• "Le numérique a vraiment aidé la pornographie, car ça l’a démocratisée et ça l’a rendue normale."
15 juillet 2016

Le conseil aux clients, dernier rempart des sex-shops face au porno version numérique ?

Accessible en quelques clics, la pornographie a envahi le web avec l’arrivée du numérique. Cette révolution a démocratisé la pornographie, la rendant ainsi plus accessible et libérant les mœurs. Mais qu’en est-il pour les sex-shops concurrencés par Internet ? Fragil est allé à la rencontre de ces vendeurs atypiques afin de constater les effets du numérique sur ces fameuses boutiques.

Le conseil aux clients, dernier rempart des sex-shops face au porno version numérique ?

15 Juil 2016

Accessible en quelques clics, la pornographie a envahi le web avec l’arrivée du numérique. Cette révolution a démocratisé la pornographie, la rendant ainsi plus accessible et libérant les mœurs. Mais qu’en est-il pour les sex-shops concurrencés par Internet ? Fragil est allé à la rencontre de ces vendeurs atypiques afin de constater les effets du numérique sur ces fameuses boutiques.

La révolution numérique a touché de nombreux domaines, y compris celui de la pornographie. Disponible à outrance sur le web, la pornographie est désormais accessible et consommable sur les smartphones, les tablettes et les ordinateurs, et cela gratuitement. Finis l’abonnement onéreux et le fameux film X sur Canal+. Aujourd’hui, il suffit simplement d’avoir une connexion Internet. Le numérique s’est imposé dans la pornographie et l’industrie du sexe. Cette omniprésence du numérique dans la pornographie a permis de démocratiser cette pratique, longtemps taboue, mais elle a également un impact sur les sex-shops, boutiques atypiques où le célèbre petit canard se vend comme des petits pains.

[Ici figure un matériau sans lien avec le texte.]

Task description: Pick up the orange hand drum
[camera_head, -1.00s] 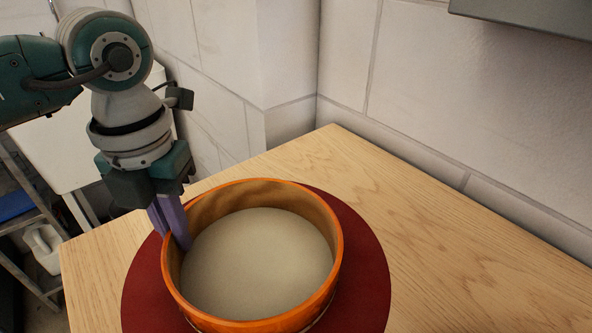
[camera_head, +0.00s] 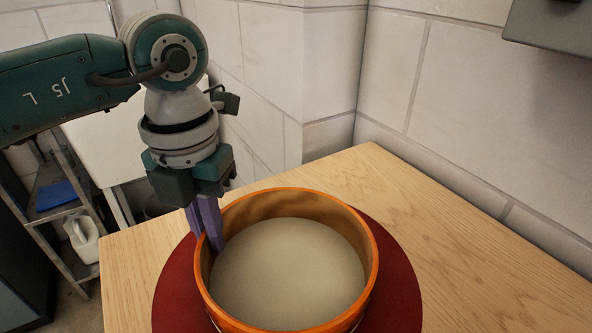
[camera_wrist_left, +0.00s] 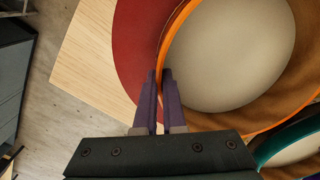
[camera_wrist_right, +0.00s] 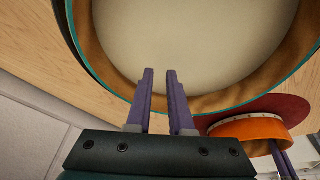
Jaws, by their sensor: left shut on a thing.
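The orange hand drum (camera_head: 369,271), with a pale skin, is over a round dark red mat (camera_head: 404,300) on the wooden table; I cannot tell whether it touches the mat. My left gripper (camera_head: 210,232) points down and is shut on the drum's left wall, one finger inside and one outside. The left wrist view shows the wall of the orange drum (camera_wrist_left: 175,32) between the fingers (camera_wrist_left: 160,88). My right gripper (camera_wrist_right: 161,88) shows only in its own wrist view. Its fingers are apart at the rim of a teal-edged drum.
The teal-edged drum (camera_wrist_right: 88,62) stands on the table; part of it shows in the left wrist view (camera_wrist_left: 262,153). Block walls close in the table's back and right. A rack with a white jug (camera_head: 84,240) stands left. Bare wood (camera_head: 480,265) lies right of the mat.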

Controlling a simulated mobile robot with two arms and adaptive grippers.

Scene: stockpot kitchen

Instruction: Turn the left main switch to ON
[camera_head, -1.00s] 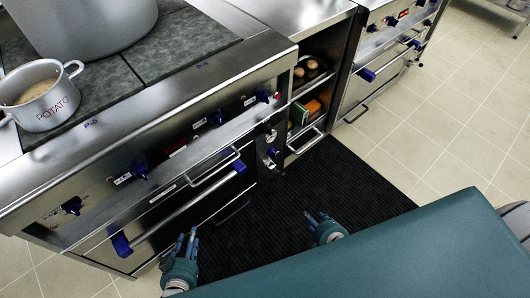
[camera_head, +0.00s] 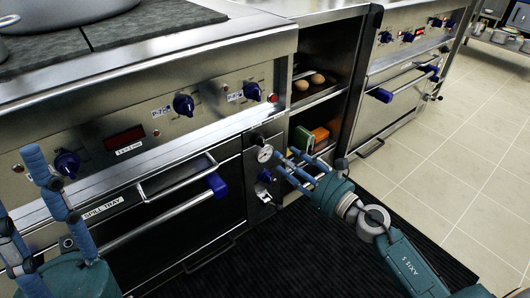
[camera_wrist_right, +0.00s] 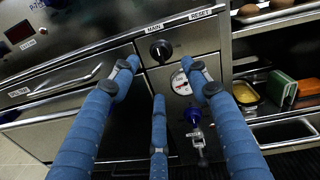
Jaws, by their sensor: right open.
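The main switch (camera_wrist_right: 160,50) is a round black knob under a MAIN label on a steel panel in the right wrist view. I cannot tell clearly which way it is set. In the head view, the same narrow panel (camera_head: 256,190) stands between the oven front and the open shelves. My right gripper (camera_head: 296,166) is open and empty in front of this panel. In the right wrist view its fingers (camera_wrist_right: 158,76) are spread, pointing towards the panel, with the knob between and beyond the upper fingertips. My left gripper (camera_head: 38,205) looks open and empty at the lower left.
A pressure gauge (camera_wrist_right: 181,82) and a blue-handled valve (camera_wrist_right: 193,115) sit below the knob. A RESET label is at its upper right. Oven handles (camera_head: 165,215) stick out on the left. Open shelves (camera_head: 318,105) hold eggs and boxes. A black mat (camera_head: 310,255) covers the floor.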

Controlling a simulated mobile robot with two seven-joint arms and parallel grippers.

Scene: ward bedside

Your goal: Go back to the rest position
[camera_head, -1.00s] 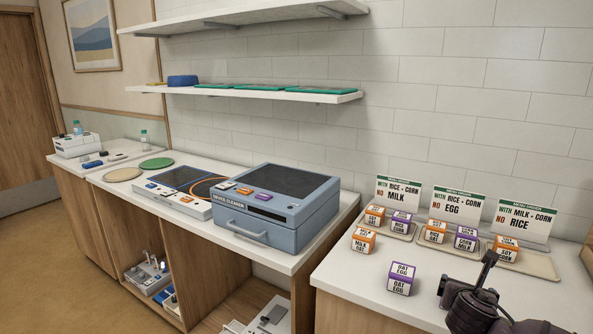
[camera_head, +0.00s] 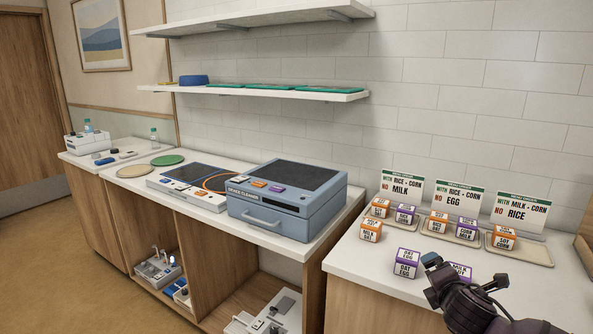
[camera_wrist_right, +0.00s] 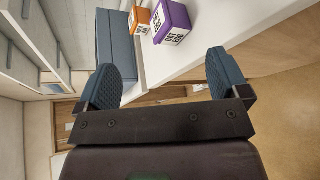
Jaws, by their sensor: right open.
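My right gripper (camera_head: 434,268) is at the lower right of the head view, over the front of the white counter. In the right wrist view its two fingers (camera_wrist_right: 165,76) are wide apart with nothing between them. A purple-topped box (camera_head: 408,262) stands on the counter to its left. Another purple-topped box (camera_head: 460,271) is partly hidden behind the gripper. The right wrist view shows a purple box (camera_wrist_right: 171,22) and an orange box (camera_wrist_right: 139,20) on the counter, beyond the fingers. My left gripper is not in view.
Three trays (camera_head: 520,255) with orange and purple boxes stand before menu signs (camera_head: 519,212). An orange box (camera_head: 370,231) stands in front of them. A blue-grey device cleaner (camera_head: 270,222) is on the neighbouring counter. Wall shelves (camera_head: 350,96) hang above. The floor (camera_head: 60,250) at left is clear.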

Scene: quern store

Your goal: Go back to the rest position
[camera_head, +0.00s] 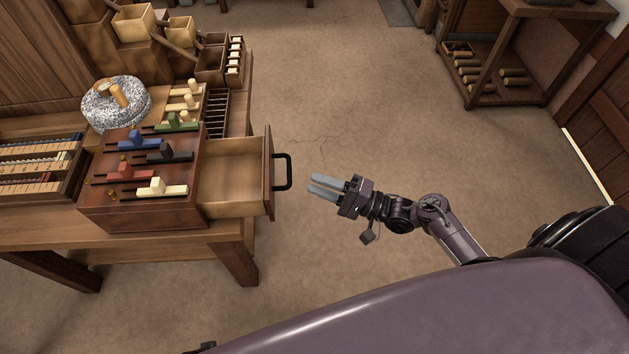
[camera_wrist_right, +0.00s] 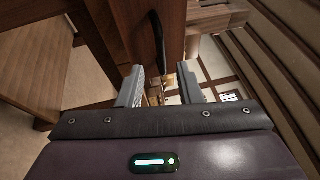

Finis l’abonnement onéreux et le fameux film X sur Canal+

Démocratisation de la pornographie

Changement de comportements. Libération des mœurs. C’est inéluctable, le numérique a changé la donne de la consommation de la pornographie. « En bientôt dix ans en tant que vendeuse dans un sex-shop, j’ai remarqué une évolution de la clientèle qui est grandissante, épanouie et libérée », constate une employée. « Le numérique a vraiment aidé la pornographie, car ça l’a démocratisée et ça l’a rendue normale. Ce n’est pas parce que l’on achète des sex-toys ou des DVD porno que l’on est un gros vicieux ou un pervers. Tout le monde a une sexualité et des fantasmes ». Plus naturelle, c’est l’image de la pornographie en régime numérique. C’est du moins le principal constat que fait cette employée de sex-shop. « On a chacun sa manière de voir les choses. Certains seront toujours choqués par exemple devant un canard qui est pourtant tout mignon. Cela reste propre à chacun. Tout dépend de la mentalité et de l’éducation ».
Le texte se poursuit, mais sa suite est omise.